Both rugby union and rugby league allow their referees to be miked up and for their comments and instructions to players to be broadcast. It's a useful tool for those who may be relatively new to the game, as by listening to the referee they can understand why he may have given a particular decision which might otherwise have not been apparent.

Occasionally the odd bit of foul language might end up being broadcast when a player forgets that the microphone is there, but it can usually be dealt with through a swift reminder from the referee that their expletives are being broadcast and an apology from the commentators.

Football also has its referees wired for sound. The referee, his assistants and the fourth official can all hear each other and communicate during the game. Yet in football, this is very much a closed circuit. These communications are not recorded, nor are they monitored by anyone other than the four officials involved. They are certainly not broadcast live to the viewing public.

So why not? Football has no problem putting effects microphones on the side of the pitch so it can pick up all manner of inappropriate noises coming out of the stands. It has no issues with shoving microphones under the noses of its players and coaches immediately after games.

So what is this dirty little secret that football is trying to hide from its adoring public?

It is simply, this.

Football is out of control. 

Neither FIFA, nor the national associations, nor the referees at the elite level have any control over the way players behave on the field of play. Sure, they might give the occasional high-profile target a ban for something or other just to make it look like they've got a tight grip of the reins, but the reality is that the players and coaches are a multi-billion pound juggernaut with nobody at the wheel.

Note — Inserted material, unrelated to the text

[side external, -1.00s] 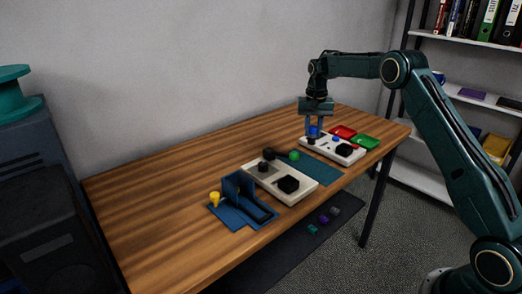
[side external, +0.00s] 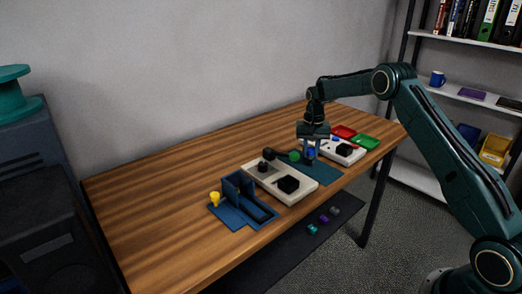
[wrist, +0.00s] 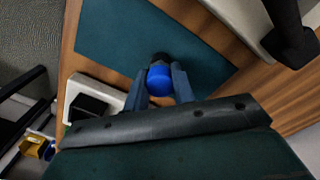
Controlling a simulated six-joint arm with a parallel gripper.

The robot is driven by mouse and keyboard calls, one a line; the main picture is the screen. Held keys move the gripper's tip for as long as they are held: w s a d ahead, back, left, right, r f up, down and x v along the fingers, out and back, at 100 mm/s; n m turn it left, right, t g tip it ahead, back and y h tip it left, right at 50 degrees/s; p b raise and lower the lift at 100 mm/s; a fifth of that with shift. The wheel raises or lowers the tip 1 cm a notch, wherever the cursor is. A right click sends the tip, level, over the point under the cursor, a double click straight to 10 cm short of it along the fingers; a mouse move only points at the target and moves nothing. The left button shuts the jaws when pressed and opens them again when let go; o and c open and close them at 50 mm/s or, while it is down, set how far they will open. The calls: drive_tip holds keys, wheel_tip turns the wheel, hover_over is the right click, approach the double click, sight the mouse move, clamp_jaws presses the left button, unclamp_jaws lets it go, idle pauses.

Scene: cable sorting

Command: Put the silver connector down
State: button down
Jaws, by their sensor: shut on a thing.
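My gripper (side external: 309,160) is shut on a blue-capped piece with a dark grey end (wrist: 160,77), seen between the fingers in the wrist view. It also shows as a blue spot in the side view (side external: 310,153). I see no plainly silver part on it; its lower end is hard to make out. My gripper holds it over the teal mat (side external: 322,173), to the right of a green knob-like piece (side external: 294,156). Whether it touches the mat cannot be told.
A pale panel with black parts (side external: 290,197) lies left of the mat; another pale panel (side external: 345,158) lies right. Red (side external: 343,131) and green (side external: 366,142) trays stand behind. A blue fixture (side external: 262,213) with a yellow piece (side external: 214,197) is at left. The left tabletop is clear.

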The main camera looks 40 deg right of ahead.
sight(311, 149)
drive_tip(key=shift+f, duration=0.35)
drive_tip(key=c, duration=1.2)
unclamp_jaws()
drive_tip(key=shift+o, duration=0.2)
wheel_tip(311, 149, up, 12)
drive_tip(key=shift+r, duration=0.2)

For a sport so reliant on the commercial goodwill of sponsors and broadcasters, that's one evil twin that needs to remain firmly locked in the attic. Exposing companies that pump billions into the game to what it is they are actually endorsing could be an unpleasant wake-up call to many.

Football, argues its governors, is a high pressure, physical sport where "industrial" language is often used in the heat of the moment. Anyone who believes that this should somehow set it apart when it comes to broadcasting the sounds of the game might want to consider how it is the oval ball games manage. They are certainly no less intense and definitely no less physical than football, yet their players and coaches behave in a respectful manner towards the officials and opponents.

Were I in the shoes of Mike Riley, head of the Professional Game Match Officials - effectively, the referees union - I would be pushing for one game to be recorded and then aired unedited with the referees microphone turned on. Put it on after the watershed so you don't have to bleep anything, and let the general public see exactly what his members have to put up with on a weekly basis.

It is time that someone opened the door to the attic and exposed football's dirty little secret to the world. Only then will its attitude change.